Le 14 janvier dernier, Luigi Di Maio, vice-premier ministre et figure de proue du Mouvement Cinq Étoiles, s’est rendu d’Italie à Strasbourg en minivan pour donner le coup d’envoi de la campagne de son parti pour les élections européennes. Il a profité de l’occasion pour rappeler le coût annuel du "grand déménagement" des députés européens de Bruxelles à Strasbourg. Pour citer Di Maio : "pour les quelque 40 jours que les députés européens passent chaque année à Strasbourg, il coûte au contribuable européen, près d’un milliard d’euros par législature”.

Et à di Maio de poursuivre, en montrant le Parlement derrière lui : "Ce que vous voyez n’est pas seulement un gaspillage d’argent mais aussi un symbole d’arrogance de la part de ceux qui nous ont fait la guerre sur le budget italien".

En effet, après une période où le gouvernement italien et la Commission européenne se sont affrontés sur les budgets, l’argument de Di Maio est extrêmement commode. Même si le problème ne semble pas encore résolu, cela a suffi pour relancer la question du siège du Parlement européen.

Avant d’entrer dans le vif du sujet, penchons-nous d’abord sur l’histoire du siège de cette institution.

C’est lorsque la Communauté européenne du charbon et de l’acier (CECA) est devenue la Communauté économique européenne (CEE) que l’Assemblée a été créée. Composée de membres consultatifs de l’Euratom, de la Communauté européenne de défense et de la Communauté économique européenne, l’Assemblée a tenu sa première session le 19 mars 1958 à Luxembourg. Lors du sommet de Paris de 1974, il a été décidé que tous les députés européens seraient élus au suffrage universel direct.

En 1992, les gouvernements nationaux de l’UE ont décidé de fixer dans les traités le siège officiel des institutions de l’UE. Le siège officiel du Parlement européen et le lieu de la plupart des sessions plénières ont été fixés à Strasbourg, les commissions parlementaires devaient se réunir à Bruxelles et le secrétariat du Parlement (le personnel) devait officiellement être basé à Luxembourg.
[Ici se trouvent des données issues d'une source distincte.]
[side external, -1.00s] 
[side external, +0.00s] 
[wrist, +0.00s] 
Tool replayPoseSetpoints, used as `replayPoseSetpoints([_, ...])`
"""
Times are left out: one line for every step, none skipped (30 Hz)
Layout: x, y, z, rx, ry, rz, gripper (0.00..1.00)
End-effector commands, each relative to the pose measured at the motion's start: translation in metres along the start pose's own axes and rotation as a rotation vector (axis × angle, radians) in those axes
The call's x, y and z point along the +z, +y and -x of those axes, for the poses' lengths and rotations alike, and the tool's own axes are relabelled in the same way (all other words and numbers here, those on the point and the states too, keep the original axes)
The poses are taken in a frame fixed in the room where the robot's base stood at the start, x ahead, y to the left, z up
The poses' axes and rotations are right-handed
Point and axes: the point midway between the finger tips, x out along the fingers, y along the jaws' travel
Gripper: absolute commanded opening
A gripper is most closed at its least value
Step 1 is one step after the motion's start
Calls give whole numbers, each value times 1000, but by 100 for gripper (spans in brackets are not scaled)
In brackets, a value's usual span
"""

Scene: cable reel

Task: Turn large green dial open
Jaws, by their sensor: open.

Pourquoi diviser le Parlement européen en trois ?

Il était très difficile pour les pays fondateurs de choisir où chaque institution de la CECA devait siéger, chacun voulant sa part du gâteau. En l’absence d’un accord unanime sur Bruxelles, c’est Luxembourg qui a été choisi. Comme il n’y avait pas de salle assez grande pour accueillir l’Assemblée parlementaire de la CECA, ils se sont rendus à Strasbourg pour y tenir leurs sessions plénières. En effet, avec la salle du Conseil de l’Europe, la capitale alsacienne disposait déjà de l’infrastructure nécessaire pour accueillir de telles rencontres.

À partir de 1952, Strasbourg, symbole de la réconciliation franco-allemande, est devenue le lieu de rencontre des sessions plénières des députés européens.

Mais pourquoi ne pas faire venir le secrétariat et les commissions à Strasbourg également ?

Parce qu’en 1957, la Communauté économique européenne est née et que les activités de la Communauté se sont multipliées, une part importante de l’activité institutionnelle se dirigeant vers Bruxelles. Avec la Cour des comptes et la Cour de justice européenne à Luxembourg, et la Commission européenne et le Conseil à Bruxelles, il était logique que la plupart des activités du Parlement européen se déroulent à Bruxelles.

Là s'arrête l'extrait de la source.